By Mike Kennard
When I was a child in Kent we lived next door to Reg Kerrison. Reg, with his thick Norfolk accent, was a Co-op milkman, an ordinary working bloke. My bedroom was the other side of the party wall between us and Reg and his wife Paddy. Every now and again I would hear Reg screaming in the night, Paddy shouting at him to “wake up, you silly sod”.
Reg had been a prisoner-of-war of the Japanese, and had been a slave labourer on the Burma railway, and suffered many horrible experiences. Even twenty years later later they were burned into his soul. It may be tempting to take a position of moral superiority about the cruelty of ‘those oriental swine’, but contemporary with this episode, the British empire was responsible for the death by starvation of between 800,000 and 3,500,00 poor people in Bengal in 1943-4, through the diversion of food and finance to the war effort.
Today, Israel, a US client state, is engaged in a campaign of genocide matching the savagery of the Japanese empire. How many Palestinian milkmen will spend the rest of their lives waking up screaming from their nightmares?
The two world wars were imperialist wars. World War One is generally acknowledged to be a naked clash of empires, but World War Two has the veneer of justification because of the fight against Nazism. However, it was inevitable, just as the cause of the first war was the constraint of the dynamic, newer German economy by the control of the older established empires of Britain and France over markets and resources.
Germany humiliated as a nation at Versailles
The increasingly strong USA looked on and intervened late, to get the “right result”, in terms of the Versailles Treaty, which imposed harsh conditions on the growth of German industry but also humiliated the German nation, helping to facilitate the growth of fascism. The Second World War in the European theatre was really ‘round two’ of the First.
On the other side of the world, just as Germany came late to industrialisation but benefited from the ability to start with newer technology, so Japanese society was developing from its primitive feudal base to a controlled introduction of new industries. Just as Germany had been constrained in its need for resources and markets by Britain and France, so Japan was held back by the spread of the British and American empires, and to a lesser extent by the weakened Dutch empire.

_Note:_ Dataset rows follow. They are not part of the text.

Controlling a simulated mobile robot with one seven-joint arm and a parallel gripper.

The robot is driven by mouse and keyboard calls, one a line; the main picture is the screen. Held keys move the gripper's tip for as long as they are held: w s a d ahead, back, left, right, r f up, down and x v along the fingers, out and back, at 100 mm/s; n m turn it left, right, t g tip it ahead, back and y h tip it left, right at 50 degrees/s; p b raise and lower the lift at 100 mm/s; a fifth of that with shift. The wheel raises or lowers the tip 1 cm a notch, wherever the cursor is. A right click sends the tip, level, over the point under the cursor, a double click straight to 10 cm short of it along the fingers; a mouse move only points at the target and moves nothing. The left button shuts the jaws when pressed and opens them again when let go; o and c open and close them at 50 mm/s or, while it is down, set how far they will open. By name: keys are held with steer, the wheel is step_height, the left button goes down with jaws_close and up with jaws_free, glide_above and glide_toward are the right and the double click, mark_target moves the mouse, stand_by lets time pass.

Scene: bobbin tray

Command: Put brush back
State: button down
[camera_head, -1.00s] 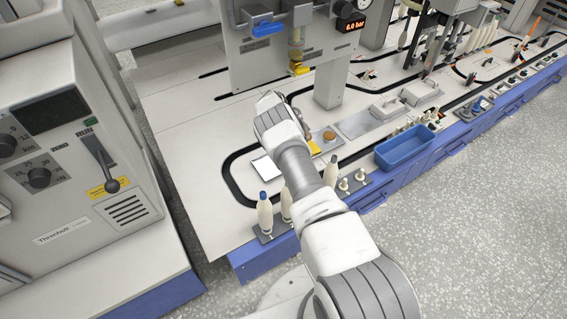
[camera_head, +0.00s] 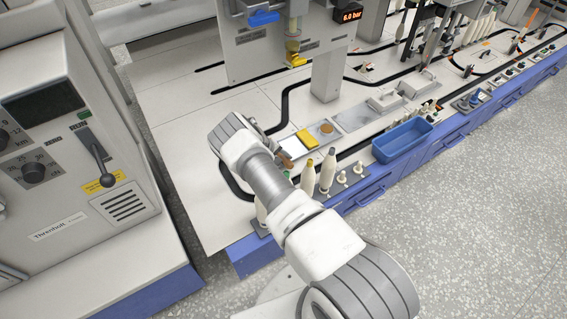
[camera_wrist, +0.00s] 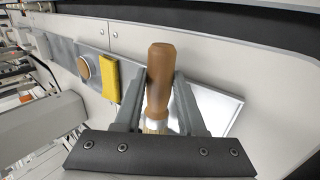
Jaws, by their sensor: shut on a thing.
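In the head view a small brown part of the brush (camera_head: 285,160) shows beside my wrist, and my arm hides the fingers.
Several cream bobbins (camera_head: 328,170) stand along the front edge, close to my arm. A blue bin (camera_head: 403,141) is farther right. The bench's left part is clear.

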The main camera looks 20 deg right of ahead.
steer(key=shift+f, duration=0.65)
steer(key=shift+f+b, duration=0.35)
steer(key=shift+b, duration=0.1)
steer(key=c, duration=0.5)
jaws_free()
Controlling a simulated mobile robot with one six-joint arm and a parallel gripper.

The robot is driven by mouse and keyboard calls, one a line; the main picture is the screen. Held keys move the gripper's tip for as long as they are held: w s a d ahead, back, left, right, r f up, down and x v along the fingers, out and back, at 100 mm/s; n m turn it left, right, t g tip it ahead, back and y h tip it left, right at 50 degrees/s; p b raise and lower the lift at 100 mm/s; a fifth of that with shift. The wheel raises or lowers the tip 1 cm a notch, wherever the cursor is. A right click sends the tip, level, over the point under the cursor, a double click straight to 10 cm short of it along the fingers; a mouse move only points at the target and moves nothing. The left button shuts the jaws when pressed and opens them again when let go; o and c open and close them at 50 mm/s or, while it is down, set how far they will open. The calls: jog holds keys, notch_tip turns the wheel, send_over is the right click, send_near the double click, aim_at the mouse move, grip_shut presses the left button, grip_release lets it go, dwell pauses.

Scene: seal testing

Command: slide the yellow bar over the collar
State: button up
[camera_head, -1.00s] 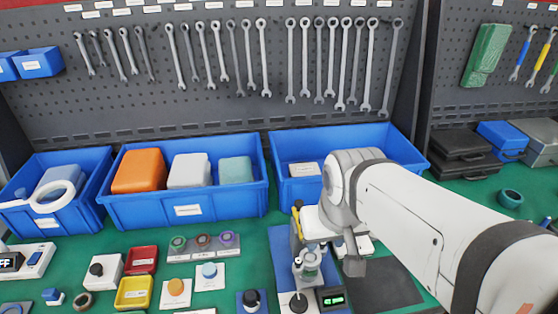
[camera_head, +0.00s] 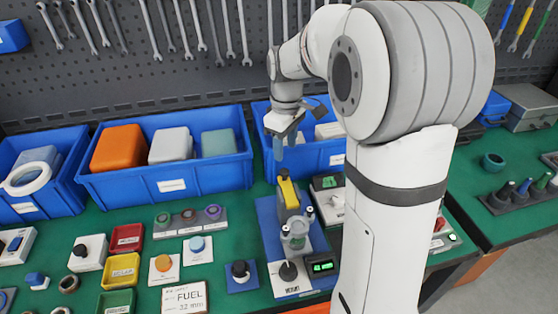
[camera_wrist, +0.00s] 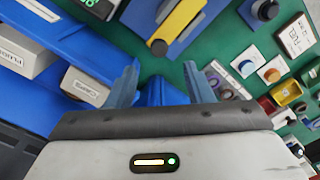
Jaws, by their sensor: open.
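The yellow bar (camera_head: 288,193) sits on the grey block of a blue-based test fixture (camera_head: 270,232), with a dark end towards the back. It also shows in the wrist view (camera_wrist: 182,20), with a dark round knob at its near end. A grey cylindrical part with clear-topped posts (camera_head: 295,232) stands just in front of the bar; I cannot tell for sure which part is the collar. My gripper (camera_head: 284,143) is open and empty, above and behind the bar, apart from it. Its two blue-grey fingers show spread in the wrist view (camera_wrist: 160,75).
Blue bins (camera_head: 170,206) line the back of the green table, one directly behind my gripper. Right of the fixture stands a device with a green display (camera_head: 330,183). Small coloured trays (camera_head: 120,270) and button blocks (camera_head: 200,250) lie to the left.

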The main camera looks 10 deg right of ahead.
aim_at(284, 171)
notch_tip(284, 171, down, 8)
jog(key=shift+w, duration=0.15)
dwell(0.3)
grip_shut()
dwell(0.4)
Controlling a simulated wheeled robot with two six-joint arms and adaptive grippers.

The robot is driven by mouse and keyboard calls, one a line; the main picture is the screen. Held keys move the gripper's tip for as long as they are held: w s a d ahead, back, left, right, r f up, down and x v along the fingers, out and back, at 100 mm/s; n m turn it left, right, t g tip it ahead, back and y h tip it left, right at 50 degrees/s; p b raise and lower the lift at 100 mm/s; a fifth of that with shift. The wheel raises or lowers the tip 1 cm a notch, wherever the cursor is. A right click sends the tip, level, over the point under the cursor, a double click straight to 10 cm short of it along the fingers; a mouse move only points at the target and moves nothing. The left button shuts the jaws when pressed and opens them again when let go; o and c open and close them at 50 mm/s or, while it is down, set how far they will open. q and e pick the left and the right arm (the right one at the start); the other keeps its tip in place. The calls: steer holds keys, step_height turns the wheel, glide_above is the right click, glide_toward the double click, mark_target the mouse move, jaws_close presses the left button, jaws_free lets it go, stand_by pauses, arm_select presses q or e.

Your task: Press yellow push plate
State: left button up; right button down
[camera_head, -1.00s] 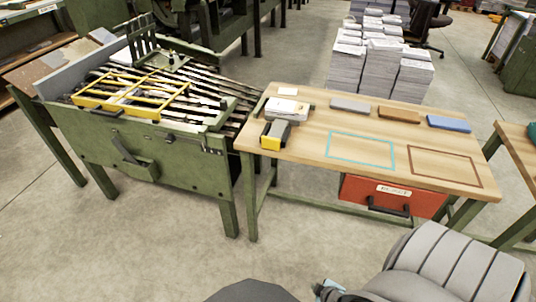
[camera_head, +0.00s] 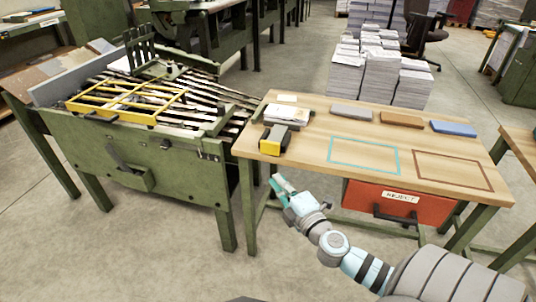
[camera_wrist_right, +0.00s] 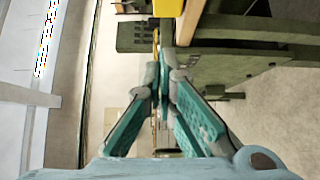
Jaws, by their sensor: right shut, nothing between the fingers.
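The yellow push plate (camera_head: 270,148) is the front face of a small dark grey block at the left front corner of the wooden table. Yellow also shows at the top edge of the right wrist view (camera_wrist_right: 168,8). My right gripper (camera_head: 276,181) is in front of the table's left front corner, below the yellow plate in the picture and apart from it. Its teal fingers are closed together with nothing between them, as the right wrist view shows (camera_wrist_right: 164,62). My left gripper is in neither view.
The wooden table (camera_head: 310,130) also bears a stack of white paper (camera_head: 287,113) and grey, brown and blue blocks. A red drawer (camera_head: 395,203) labelled REJECT hangs below. A green machine (camera_head: 175,165) with a yellow frame (camera_head: 125,101) stands left. The floor in front is clear.

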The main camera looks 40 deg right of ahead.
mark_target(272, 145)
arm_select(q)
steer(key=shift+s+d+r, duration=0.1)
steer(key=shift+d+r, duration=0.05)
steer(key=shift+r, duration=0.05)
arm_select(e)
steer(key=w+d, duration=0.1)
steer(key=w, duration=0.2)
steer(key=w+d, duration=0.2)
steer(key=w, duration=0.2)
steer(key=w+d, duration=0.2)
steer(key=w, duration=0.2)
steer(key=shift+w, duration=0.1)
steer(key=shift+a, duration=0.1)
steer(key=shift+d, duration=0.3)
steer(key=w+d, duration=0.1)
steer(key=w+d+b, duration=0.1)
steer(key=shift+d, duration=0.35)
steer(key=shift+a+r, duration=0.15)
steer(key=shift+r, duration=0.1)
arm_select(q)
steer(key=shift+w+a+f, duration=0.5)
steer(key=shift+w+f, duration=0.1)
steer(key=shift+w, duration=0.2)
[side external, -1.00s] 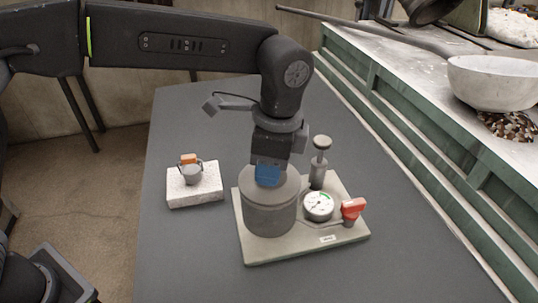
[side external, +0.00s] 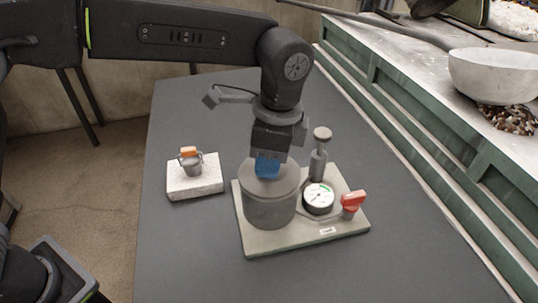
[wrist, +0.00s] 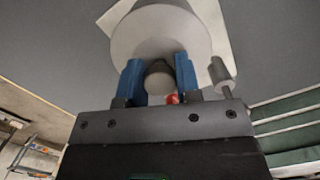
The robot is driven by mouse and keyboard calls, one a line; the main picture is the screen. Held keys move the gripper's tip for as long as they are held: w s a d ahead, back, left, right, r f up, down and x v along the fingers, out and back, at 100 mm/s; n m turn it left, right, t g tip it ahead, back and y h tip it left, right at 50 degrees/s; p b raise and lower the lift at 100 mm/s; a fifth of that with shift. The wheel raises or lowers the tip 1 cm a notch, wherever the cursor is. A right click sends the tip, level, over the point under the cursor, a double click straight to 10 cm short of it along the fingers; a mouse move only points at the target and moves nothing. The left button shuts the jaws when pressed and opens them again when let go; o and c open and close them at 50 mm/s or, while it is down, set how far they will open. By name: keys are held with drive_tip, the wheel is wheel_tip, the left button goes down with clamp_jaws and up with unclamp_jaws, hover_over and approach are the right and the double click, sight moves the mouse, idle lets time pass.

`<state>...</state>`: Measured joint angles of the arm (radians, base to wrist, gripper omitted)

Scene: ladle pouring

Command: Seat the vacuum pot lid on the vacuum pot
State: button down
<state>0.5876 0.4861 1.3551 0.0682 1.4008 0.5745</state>
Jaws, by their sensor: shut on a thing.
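The vacuum pot (side external: 269,210) is a grey cylinder standing upright on a pale base plate (side external: 290,242). The grey, round vacuum pot lid (side external: 287,178) is at the top of the pot, level and roughly centred. I cannot tell whether it is fully down on the rim or a hair above it. My gripper (side external: 268,166) points down over the lid, its blue fingertips shut on the lid's knob. In the wrist view the knob (wrist: 159,82) sits between the two blue fingers, with the lid's disc (wrist: 125,42) beyond it. The fingers mostly hide the knob in the side view.
The base plate also carries a dial gauge (side external: 319,197), a red-handled valve (side external: 352,201) and an upright grey plunger (side external: 319,160), close right of my gripper. A white block (side external: 195,183) with a small grey clamped part stands left. The grey table (side external: 190,245) is otherwise clear.

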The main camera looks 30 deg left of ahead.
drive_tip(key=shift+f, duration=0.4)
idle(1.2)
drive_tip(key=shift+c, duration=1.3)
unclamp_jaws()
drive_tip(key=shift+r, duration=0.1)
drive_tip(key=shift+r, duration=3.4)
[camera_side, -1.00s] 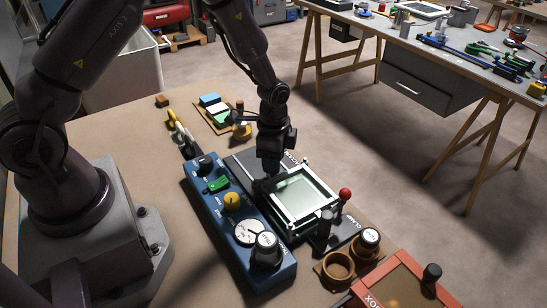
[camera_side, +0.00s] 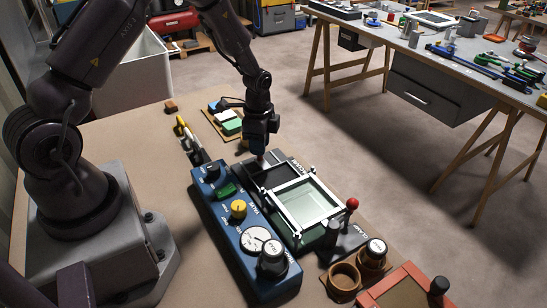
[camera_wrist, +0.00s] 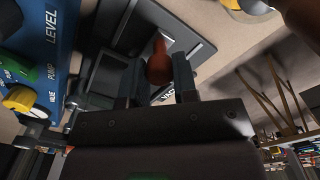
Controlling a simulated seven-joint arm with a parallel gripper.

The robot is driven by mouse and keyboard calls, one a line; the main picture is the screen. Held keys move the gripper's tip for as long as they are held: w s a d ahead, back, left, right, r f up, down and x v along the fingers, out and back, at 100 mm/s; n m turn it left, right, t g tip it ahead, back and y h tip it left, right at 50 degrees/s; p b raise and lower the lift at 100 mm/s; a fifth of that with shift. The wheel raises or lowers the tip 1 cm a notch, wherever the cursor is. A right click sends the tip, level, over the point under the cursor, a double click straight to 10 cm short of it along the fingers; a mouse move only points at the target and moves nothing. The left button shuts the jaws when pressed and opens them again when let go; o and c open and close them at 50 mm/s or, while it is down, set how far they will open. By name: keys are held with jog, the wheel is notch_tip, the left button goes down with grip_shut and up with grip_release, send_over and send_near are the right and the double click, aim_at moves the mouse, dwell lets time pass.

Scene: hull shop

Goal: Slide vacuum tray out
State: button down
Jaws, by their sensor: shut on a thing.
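The vacuum tray is a dark flat piece (camera_side: 268,178) on the station bed. It shows beyond the far end of the white clamp frame (camera_side: 278,189), which surrounds a pale glassy plate (camera_side: 310,203). My gripper (camera_side: 262,155) points down at the tray's far end, away from the frame. In the wrist view, my gripper (camera_wrist: 158,82) is shut on a red-brown handle (camera_wrist: 159,62), which shows between the fingers. The dark tray (camera_wrist: 108,75) lies beside them. The fingers partly hide the handle's join to the tray.
A blue control box (camera_side: 222,210) with knobs runs close along the left side. A red-ball lever (camera_side: 352,203) stands at the frame's right. Round brown cups (camera_side: 344,279) and a red-framed box (camera_side: 402,292) are nearer. Bare bench lies around the far end, before colored blocks (camera_side: 230,126).

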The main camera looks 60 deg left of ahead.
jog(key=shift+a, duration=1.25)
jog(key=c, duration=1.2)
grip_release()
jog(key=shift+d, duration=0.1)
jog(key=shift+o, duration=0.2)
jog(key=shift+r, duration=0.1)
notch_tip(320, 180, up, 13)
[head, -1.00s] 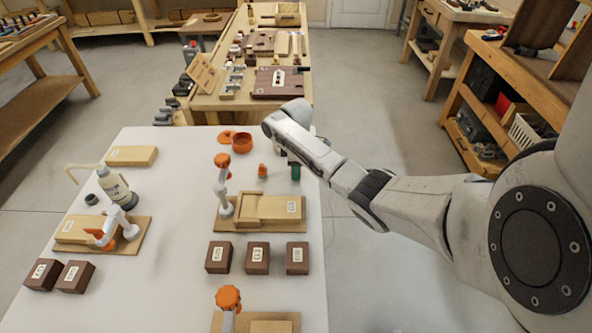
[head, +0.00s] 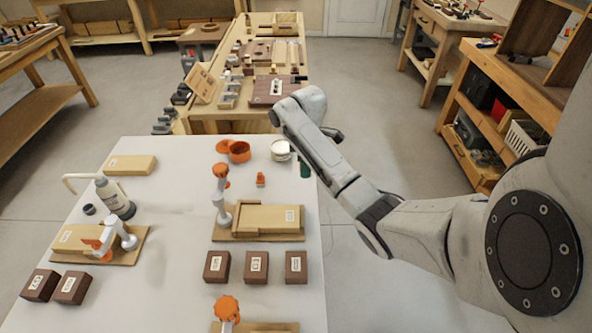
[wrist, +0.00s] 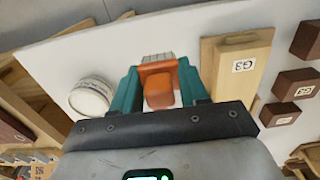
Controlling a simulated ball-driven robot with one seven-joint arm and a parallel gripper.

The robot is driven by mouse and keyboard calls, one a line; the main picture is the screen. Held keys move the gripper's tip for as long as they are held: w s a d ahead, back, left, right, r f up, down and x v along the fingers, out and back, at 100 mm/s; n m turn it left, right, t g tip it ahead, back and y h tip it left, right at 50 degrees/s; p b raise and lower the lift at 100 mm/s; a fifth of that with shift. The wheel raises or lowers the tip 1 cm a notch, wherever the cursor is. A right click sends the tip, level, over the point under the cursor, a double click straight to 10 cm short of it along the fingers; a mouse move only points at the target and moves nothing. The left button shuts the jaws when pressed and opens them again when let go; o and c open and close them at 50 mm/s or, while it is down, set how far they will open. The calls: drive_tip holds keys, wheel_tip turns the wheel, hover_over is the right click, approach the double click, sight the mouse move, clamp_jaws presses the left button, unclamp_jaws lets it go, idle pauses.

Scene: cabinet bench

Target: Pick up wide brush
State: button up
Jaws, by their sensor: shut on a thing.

At the time, China was a fractured and failing state and Japan was able to easily invade the huge province of Manchuria in 1931. It had been under Japanese influence since their defeat of Tsarist Russia in 1905, but this now became full military control and it provided a huge source of coal to power a rapidly developing Japanese industry, something that was in short supply in the Japanese islands.
Lenin described imperialism as “the highest stage of capitalism”. Dynamic capitalist states outgrow their domestic markets and need to extract resources and sell products beyond their domestic boundaries, leading to the development of powerful war machines to invade and conquer new territory, resources, markets and populations.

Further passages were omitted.